▶ **WORK TO DO**
Where the data below has the string "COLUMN", return the whole line.

--- begin ---

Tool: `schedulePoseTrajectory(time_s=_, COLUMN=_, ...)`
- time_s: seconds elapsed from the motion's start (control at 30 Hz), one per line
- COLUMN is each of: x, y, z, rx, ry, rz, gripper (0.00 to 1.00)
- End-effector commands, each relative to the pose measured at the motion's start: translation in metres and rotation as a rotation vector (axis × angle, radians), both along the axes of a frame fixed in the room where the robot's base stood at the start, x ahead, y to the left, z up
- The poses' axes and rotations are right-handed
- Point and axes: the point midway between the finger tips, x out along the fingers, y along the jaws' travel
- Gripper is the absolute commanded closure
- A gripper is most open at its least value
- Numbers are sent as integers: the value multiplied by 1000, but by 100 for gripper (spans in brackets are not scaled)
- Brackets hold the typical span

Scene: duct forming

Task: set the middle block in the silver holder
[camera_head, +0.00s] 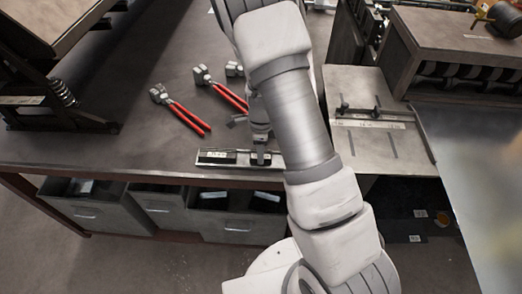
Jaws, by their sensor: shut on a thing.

--- end ---

▶ **ANSWER BELOW**
Tool: `schedulePoseTrajectory(time_s=_, COLUMN=_, ...)`
- COLUMN is each of: x, y, z, rx, ry, rz, gripper (0.00 to 1.00)

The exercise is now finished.